A Semana Santa há de ser sempre tempo de lembrar as lições cristãs mais duras. Justamente as que recusamos praticá-las. Falo daquelas que Jesus Cristo praticou com altivez e resignação, como sacrificar-se pelos seus semelhantes. Ou expulsar os vendilhões do templo. Ou desafiar alguém a atirar a primeira pedra se não tivesse pecado.
Quem há de dar a outra face ao ser agredido, num tempo em que a vingança faz parte da personalidade humana cada vez mais?
Hoje me peguei lembrando das Semanas Santas passadas na casa da mana Nenem em final dos anos 1980, quando vim para Cajazeiras fazer o curso de Letras. “Quer vinho, venha”, era a máxima brincada por todos nas calçadas de Antônio. Com Laura, Ildevar, Tio Vicente, Luciano, Pedro.
Só via era o povo chegando com os garrafões de vinhos. Cunhados, primos, irmãos, irmãs…
Na quinta-feira já começavam as homenagens a Paixão, Morte e Ressurreição de Cristo.
Da forma mais profana possível, porque no Brasil tudo termina em festa.

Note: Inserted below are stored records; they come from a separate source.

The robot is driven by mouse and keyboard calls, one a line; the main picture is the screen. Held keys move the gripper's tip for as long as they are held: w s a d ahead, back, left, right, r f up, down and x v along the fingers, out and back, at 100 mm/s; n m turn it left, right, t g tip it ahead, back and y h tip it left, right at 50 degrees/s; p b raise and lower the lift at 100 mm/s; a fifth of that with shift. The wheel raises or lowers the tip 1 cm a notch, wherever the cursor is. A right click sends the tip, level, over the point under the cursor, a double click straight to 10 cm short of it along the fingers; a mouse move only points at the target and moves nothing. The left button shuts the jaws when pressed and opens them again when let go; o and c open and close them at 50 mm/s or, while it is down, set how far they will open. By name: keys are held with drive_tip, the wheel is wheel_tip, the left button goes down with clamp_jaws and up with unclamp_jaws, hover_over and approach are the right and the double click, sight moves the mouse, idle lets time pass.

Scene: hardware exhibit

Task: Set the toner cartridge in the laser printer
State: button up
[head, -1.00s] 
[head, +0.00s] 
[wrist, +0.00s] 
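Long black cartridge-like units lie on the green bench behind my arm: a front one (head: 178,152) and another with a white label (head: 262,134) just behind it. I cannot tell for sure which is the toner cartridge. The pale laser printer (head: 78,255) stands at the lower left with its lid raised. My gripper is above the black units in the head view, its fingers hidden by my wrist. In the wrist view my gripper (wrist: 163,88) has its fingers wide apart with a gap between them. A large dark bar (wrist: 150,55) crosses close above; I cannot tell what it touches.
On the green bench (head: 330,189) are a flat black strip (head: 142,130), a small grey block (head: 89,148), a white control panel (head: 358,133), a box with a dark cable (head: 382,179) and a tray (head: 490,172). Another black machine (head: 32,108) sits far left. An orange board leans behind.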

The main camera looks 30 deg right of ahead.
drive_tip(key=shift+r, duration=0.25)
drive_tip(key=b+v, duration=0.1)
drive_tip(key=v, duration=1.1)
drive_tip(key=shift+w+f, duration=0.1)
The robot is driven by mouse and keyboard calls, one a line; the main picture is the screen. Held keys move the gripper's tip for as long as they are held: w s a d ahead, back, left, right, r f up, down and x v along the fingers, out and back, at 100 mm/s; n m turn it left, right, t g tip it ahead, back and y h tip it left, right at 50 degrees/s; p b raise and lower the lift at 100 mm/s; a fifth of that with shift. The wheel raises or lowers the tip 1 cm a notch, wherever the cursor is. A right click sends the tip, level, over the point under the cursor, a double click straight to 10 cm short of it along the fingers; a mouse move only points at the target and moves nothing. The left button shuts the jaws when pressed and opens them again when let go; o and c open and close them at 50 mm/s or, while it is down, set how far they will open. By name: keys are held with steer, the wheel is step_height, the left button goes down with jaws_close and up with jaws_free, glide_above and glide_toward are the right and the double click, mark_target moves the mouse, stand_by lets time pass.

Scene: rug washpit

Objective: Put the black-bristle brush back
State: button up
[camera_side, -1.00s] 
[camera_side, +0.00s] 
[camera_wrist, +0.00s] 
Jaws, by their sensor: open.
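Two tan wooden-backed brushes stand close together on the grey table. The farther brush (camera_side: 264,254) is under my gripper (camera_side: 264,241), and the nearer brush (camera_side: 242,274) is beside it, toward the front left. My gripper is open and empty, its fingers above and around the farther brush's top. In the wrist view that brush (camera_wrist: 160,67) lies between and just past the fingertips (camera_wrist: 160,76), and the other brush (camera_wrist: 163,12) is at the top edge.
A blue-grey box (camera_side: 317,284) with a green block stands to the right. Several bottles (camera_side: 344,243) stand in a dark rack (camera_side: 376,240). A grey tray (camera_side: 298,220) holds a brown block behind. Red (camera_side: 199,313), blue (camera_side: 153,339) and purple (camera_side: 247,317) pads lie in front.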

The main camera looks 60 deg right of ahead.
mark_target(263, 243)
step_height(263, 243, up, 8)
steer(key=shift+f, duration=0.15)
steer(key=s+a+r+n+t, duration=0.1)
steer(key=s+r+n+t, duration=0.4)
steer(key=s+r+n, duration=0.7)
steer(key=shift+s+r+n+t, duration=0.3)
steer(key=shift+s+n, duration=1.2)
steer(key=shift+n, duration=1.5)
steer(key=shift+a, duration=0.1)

Muito vinho, muito peixe, uma música suave e muita conversa. O peixe geralmente era Tucunaré ou Curimatã, quando em Cajazeiras (todos de água doce), ou outros que não lembro o nome, quando em João Pessoa (todos de água salgada). O vinho ainda eram os famosos garrafões Dom Bosco, Carreteiro e outros parentes tão pouco nobres quanto eles.
Não havia rede social ainda, então, não se tinha a preocupação de exibir fotos com vinhos importados e taças finas de cristal.
Mas de tão simples, era tudo encantador, porque sobrava alegria e a família estava mais uma vez reunida.
Tempo em que o peixe era sagrado, não apenas para os pecados da gula. Como se estivéssemos na Roma ou Grécia antiga, em rituais de paz, alegria e confraternização.
Mas atire a primeira pedra quem nunca pecou, eu dizia. Difícil alguém ter coragem de fazer isso. Todos pecamos, sim, se é certa a definição de pecado que está na Bíblia. Mas pecamos principalmente pela forma como agimos no dia-a-dia. Vejo tantos religiosos, que frequentam cultos e missas intolerantes, preconceituosos, arrogantes, egoístas. Essas pessoas são aparentemente cristãs. Pregam a palavra de Deus e adoram condenar os outros. Pior é que elas se impõem na sociedade pelas atitudes que alardeiam praticar, não por causa das que pratica de fato.
É hora de refletir sobre o simbolismo do calvário de Cristo. Valeu a pena? Estamos compensando todo o sofrimento de Cristo a caminho da cruz? Não acredito. Melhor tomar um vinho em família, na ausência de respostas. Beber o sangue de Cristo para aprender a não espalhar sangues pelo mundo afora. Ficar com a lembrança do pai, que se foi numa sexta-feira da Paixão. Lembrança que fortalece toda uma família que o amava muito e venerava seu exemplo de dignidade e grandeza.
Quer vinho, venha…
Era a máxima repetida na homenagem a Santa Ceia, enquanto na cozinha se preparava mais peixes e bacalhau.